GOAL - The listing beneath should be written out in full, exactly as shown.

[Robot state and action records]
------------------------------------------------------------------------

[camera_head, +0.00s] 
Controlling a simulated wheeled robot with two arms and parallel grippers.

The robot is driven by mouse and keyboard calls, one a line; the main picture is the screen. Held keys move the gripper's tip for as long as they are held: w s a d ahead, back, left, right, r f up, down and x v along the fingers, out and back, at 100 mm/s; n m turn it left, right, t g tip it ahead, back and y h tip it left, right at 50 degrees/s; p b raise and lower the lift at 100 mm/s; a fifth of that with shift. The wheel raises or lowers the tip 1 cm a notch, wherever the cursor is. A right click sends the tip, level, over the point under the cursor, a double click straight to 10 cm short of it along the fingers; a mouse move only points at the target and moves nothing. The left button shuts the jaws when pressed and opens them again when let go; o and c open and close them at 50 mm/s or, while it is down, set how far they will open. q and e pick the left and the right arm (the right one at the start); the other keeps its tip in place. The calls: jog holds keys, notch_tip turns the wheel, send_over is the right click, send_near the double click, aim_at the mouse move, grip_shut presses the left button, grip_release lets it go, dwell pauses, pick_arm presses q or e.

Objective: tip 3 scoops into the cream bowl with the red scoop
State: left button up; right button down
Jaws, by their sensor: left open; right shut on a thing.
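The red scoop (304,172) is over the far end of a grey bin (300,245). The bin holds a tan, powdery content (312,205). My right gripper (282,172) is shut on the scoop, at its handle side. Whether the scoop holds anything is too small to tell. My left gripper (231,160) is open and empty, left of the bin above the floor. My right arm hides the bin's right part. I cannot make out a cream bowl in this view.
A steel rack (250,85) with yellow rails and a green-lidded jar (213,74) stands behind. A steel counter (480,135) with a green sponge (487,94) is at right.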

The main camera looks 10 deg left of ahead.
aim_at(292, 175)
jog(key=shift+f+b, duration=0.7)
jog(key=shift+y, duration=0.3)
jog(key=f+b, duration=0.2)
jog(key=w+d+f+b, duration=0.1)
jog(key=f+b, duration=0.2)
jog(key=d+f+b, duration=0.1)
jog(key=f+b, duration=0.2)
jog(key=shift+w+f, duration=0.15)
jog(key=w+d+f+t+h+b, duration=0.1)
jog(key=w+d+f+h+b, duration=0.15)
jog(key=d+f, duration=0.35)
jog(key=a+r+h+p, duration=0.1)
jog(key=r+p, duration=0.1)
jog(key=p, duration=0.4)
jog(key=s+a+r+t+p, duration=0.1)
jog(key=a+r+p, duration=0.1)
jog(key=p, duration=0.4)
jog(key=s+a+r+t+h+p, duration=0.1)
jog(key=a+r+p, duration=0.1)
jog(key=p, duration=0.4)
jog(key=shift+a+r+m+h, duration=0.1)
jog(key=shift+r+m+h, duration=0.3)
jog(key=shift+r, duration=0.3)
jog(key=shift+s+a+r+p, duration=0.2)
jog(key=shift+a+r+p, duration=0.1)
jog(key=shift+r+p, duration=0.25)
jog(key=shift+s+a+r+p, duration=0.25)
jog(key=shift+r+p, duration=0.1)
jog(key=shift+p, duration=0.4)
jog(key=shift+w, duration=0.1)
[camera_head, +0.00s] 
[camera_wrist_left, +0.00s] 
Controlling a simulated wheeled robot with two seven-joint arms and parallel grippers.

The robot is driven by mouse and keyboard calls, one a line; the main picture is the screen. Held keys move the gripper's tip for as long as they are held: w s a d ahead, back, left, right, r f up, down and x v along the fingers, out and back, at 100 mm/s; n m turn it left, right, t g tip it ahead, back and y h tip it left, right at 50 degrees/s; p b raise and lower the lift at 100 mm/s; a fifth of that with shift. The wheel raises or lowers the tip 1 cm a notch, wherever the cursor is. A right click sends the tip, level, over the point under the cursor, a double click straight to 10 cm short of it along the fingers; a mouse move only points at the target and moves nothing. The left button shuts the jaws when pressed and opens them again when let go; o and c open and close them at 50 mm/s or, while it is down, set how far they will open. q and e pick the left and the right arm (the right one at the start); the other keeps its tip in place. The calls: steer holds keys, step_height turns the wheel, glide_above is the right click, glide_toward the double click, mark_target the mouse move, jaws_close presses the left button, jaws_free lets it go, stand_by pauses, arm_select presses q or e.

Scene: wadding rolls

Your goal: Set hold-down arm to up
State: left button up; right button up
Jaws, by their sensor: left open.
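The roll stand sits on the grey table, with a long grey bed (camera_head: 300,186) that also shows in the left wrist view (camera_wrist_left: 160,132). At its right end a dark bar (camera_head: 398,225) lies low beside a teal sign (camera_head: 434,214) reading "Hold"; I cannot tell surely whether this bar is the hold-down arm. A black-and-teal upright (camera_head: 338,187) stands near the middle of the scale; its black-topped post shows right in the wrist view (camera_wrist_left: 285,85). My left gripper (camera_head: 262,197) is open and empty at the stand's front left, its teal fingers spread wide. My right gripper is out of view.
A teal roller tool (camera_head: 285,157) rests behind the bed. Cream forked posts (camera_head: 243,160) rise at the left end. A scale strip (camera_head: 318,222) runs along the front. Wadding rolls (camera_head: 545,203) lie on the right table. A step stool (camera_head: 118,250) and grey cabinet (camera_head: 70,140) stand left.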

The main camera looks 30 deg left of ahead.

------------------------------------------------------------------------

ANSWER TO THIS TASK -
[camera_head, +0.00s] 
Controlling a simulated wheeled robot with two arms and parallel grippers.

The robot is driven by mouse and keyboard calls, one a line; the main picture is the screen. Held keys move the gripper's tip for as long as they are held: w s a d ahead, back, left, right, r f up, down and x v along the fingers, out and back, at 100 mm/s; n m turn it left, right, t g tip it ahead, back and y h tip it left, right at 50 degrees/s; p b raise and lower the lift at 100 mm/s; a fifth of that with shift. The wheel raises or lowers the tip 1 cm a notch, wherever the cursor is. A right click sends the tip, level, over the point under the cursor, a double click straight to 10 cm short of it along the fingers; a mouse move only points at the target and moves nothing. The left button shuts the jaws when pressed and opens them again when let go; o and c open and close them at 50 mm/s or, while it is down, set how far they will open. q and e pick the left and the right arm (the right one at the start); the other keeps its tip in place. The calls: jog holds keys, notch_tip turns the wheel, send_over is the right click, send_near the double click, aim_at the mouse move, grip_shut presses the left button, grip_release lets it go, dwell pauses, pick_arm presses q or e.

Objective: tip 3 scoops into the cream bowl with the red scoop
State: left button up; right button down
Jaws, by their sensor: left open; right shut on a thing.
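The red scoop (304,172) is over the far end of a grey bin (300,245). The bin holds a tan, powdery content (312,205). My right gripper (282,172) is shut on the scoop, at its handle side. Whether the scoop holds anything is too small to tell. My left gripper (231,160) is open and empty, left of the bin above the floor. My right arm hides the bin's right part. I cannot make out a cream bowl in this view.
A steel rack (250,85) with yellow rails and a green-lidded jar (213,74) stands behind. A steel counter (480,135) with a green sponge (487,94) is at right.

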The main camera looks 10 deg left of ahead.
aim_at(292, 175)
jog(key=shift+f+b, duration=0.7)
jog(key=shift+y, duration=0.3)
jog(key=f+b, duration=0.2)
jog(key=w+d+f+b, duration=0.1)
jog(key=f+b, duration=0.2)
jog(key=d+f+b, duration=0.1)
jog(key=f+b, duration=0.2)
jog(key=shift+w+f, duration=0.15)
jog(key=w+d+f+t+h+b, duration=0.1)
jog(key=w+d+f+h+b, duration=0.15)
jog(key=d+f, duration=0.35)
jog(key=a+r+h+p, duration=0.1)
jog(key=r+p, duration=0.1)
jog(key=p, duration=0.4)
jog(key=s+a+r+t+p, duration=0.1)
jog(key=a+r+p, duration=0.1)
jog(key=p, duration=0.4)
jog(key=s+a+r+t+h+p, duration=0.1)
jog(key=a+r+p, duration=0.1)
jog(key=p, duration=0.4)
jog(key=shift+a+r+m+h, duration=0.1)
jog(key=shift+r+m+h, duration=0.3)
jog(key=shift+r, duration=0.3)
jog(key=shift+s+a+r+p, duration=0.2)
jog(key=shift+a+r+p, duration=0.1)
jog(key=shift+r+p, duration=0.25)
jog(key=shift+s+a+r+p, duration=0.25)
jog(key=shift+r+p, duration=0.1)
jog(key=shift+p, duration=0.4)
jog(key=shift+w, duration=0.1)
[camera_head, +0.00s] 
[camera_wrist_left, +0.00s] 
Controlling a simulated wheeled robot with two seven-joint arms and parallel grippers.

The robot is driven by mouse and keyboard calls, one a line; the main picture is the screen. Held keys move the gripper's tip for as long as they are held: w s a d ahead, back, left, right, r f up, down and x v along the fingers, out and back, at 100 mm/s; n m turn it left, right, t g tip it ahead, back and y h tip it left, right at 50 degrees/s; p b raise and lower the lift at 100 mm/s; a fifth of that with shift. The wheel raises or lowers the tip 1 cm a notch, wherever the cursor is. A right click sends the tip, level, over the point under the cursor, a double click straight to 10 cm short of it along the fingers; a mouse move only points at the target and moves nothing. The left button shuts the jaws when pressed and opens them again when let go; o and c open and close them at 50 mm/s or, while it is down, set how far they will open. q and e pick the left and the right arm (the right one at the start); the other keeps its tip in place. The calls: steer holds keys, step_height turns the wheel, glide_above is the right click, glide_toward the double click, mark_target the mouse move, jaws_close presses the left button, jaws_free lets it go, stand_by pauses, arm_select presses q or e.

Scene: wadding rolls

Your goal: Set hold-down arm to up
State: left button up; right button up
Jaws, by their sensor: left open.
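The roll stand sits on the grey table, with a long grey bed (camera_head: 300,186) that also shows in the left wrist view (camera_wrist_left: 160,132). At its right end a dark bar (camera_head: 398,225) lies low beside a teal sign (camera_head: 434,214) reading "Hold"; I cannot tell surely whether this bar is the hold-down arm. A black-and-teal upright (camera_head: 338,187) stands near the middle of the scale; its black-topped post shows right in the wrist view (camera_wrist_left: 285,85). My left gripper (camera_head: 262,197) is open and empty at the stand's front left, its teal fingers spread wide. My right gripper is out of view.
A teal roller tool (camera_head: 285,157) rests behind the bed. Cream forked posts (camera_head: 243,160) rise at the left end. A scale strip (camera_head: 318,222) runs along the front. Wadding rolls (camera_head: 545,203) lie on the right table. A step stool (camera_head: 118,250) and grey cabinet (camera_head: 70,140) stand left.

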The main camera looks 30 deg left of ahead.

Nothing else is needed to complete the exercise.